### Data to process

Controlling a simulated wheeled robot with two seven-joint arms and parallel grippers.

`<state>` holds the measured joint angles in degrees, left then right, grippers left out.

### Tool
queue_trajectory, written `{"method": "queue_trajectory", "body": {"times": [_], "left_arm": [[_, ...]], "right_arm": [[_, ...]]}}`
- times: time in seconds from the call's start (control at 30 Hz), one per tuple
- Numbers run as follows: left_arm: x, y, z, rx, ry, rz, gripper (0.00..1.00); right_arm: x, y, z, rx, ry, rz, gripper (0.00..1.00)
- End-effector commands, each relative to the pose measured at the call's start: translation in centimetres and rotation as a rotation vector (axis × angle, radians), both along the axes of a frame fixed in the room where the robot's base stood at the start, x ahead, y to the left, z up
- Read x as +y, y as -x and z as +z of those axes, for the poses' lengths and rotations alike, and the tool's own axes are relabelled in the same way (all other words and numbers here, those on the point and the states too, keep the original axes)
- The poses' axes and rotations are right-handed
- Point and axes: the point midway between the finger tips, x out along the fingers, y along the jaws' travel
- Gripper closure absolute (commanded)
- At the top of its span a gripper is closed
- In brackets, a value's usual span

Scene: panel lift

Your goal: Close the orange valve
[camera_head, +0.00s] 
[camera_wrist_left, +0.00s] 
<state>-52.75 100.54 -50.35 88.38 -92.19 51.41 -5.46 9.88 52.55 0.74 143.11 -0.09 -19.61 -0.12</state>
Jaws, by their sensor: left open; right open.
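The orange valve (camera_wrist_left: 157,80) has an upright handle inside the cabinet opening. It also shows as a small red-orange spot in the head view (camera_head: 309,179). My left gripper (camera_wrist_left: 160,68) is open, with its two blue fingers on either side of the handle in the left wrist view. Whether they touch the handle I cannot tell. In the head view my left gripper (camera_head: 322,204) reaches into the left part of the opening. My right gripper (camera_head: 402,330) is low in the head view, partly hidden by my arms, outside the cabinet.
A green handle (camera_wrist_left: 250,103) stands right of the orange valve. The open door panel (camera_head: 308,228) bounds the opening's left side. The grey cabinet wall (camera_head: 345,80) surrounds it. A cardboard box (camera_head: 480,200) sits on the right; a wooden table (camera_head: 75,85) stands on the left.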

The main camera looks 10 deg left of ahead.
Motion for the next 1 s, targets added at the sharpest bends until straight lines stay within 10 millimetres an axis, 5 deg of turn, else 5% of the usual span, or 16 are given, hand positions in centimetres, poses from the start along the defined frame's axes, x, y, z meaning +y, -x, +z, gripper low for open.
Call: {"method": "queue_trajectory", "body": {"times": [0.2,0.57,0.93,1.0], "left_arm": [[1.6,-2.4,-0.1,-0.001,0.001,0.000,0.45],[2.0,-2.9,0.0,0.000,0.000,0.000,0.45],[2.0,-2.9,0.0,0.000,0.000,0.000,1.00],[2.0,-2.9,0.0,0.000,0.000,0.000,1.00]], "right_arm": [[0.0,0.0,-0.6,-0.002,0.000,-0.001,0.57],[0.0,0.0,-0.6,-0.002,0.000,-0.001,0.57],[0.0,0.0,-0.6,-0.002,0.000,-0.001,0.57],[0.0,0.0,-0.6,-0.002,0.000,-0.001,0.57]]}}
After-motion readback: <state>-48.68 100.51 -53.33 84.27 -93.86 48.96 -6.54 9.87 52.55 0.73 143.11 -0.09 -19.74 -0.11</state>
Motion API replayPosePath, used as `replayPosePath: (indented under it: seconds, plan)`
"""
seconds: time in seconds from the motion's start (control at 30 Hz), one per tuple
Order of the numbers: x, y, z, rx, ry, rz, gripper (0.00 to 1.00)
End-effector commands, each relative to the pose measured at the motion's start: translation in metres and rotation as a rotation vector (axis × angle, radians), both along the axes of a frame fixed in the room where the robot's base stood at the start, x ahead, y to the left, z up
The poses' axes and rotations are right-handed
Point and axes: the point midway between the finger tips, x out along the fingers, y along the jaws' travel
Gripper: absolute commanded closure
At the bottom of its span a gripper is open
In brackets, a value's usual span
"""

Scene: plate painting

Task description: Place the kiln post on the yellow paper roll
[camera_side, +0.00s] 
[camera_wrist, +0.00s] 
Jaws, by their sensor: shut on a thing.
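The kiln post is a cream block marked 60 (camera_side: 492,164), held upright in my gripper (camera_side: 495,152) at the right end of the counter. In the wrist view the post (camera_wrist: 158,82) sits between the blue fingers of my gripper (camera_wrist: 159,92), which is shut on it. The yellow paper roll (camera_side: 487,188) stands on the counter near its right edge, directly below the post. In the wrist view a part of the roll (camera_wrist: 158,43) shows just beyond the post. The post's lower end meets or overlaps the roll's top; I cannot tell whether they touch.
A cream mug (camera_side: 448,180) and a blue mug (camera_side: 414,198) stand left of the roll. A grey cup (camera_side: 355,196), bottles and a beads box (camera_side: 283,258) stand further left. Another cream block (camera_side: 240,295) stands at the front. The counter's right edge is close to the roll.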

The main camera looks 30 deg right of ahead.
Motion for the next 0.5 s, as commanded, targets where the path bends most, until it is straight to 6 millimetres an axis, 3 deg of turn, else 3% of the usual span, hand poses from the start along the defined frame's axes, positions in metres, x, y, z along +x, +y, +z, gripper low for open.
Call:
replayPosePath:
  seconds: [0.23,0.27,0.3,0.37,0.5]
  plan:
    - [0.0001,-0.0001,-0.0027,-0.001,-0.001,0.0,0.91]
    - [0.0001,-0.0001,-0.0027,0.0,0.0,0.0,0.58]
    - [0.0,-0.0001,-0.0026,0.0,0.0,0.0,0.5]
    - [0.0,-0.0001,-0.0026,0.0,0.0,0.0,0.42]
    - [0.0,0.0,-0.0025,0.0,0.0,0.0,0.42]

######

Problem statement: Transcribe only, please, the lines from the first line of the records through the line with "<state>-52.75 100.54 -50.35". Both of those lines are included.

Correct output:
Controlling a simulated wheeled robot with two seven-joint arms and parallel grippers.

`<state>` holds the measured joint angles in degrees, left then right, grippers left out.

### Tool
queue_trajectory, written `{"method": "queue_trajectory", "body": {"times": [_], "left_arm": [[_, ...]], "right_arm": [[_, ...]]}}`
- times: time in seconds from the call's start (control at 30 Hz), one per tuple
- Numbers run as follows: left_arm: x, y, z, rx, ry, rz, gripper (0.00..1.00); right_arm: x, y, z, rx, ry, rz, gripper (0.00..1.00)
- End-effector commands, each relative to the pose measured at the call's start: translation in centimetres and rotation as a rotation vector (axis × angle, radians), both along the axes of a frame fixed in the room where the robot's base stood at the start, x ahead, y to the left, z up
- Read x as +y, y as -x and z as +z of those axes, for the poses' lengths and rotations alike, and the tool's own axes are relabelled in the same way (all other words and numbers here, those on the point and the states too, keep the original axes)
- The poses' axes and rotations are right-handed
- Point and axes: the point midway between the finger tips, x out along the fingers, y along the jaws' travel
- Gripper closure absolute (commanded)
- At the top of its span a gripper is closed
- In brackets, a value's usual span

Scene: panel lift

Your goal: Close the orange valve
[camera_head, +0.00s] 
[camera_wrist_left, +0.00s] 
<state>-52.75 100.54 -50.35 88.38 -92.19 51.41 -5.46 9.88 52.55 0.74 143.11 -0.09 -19.61 -0.12</state>

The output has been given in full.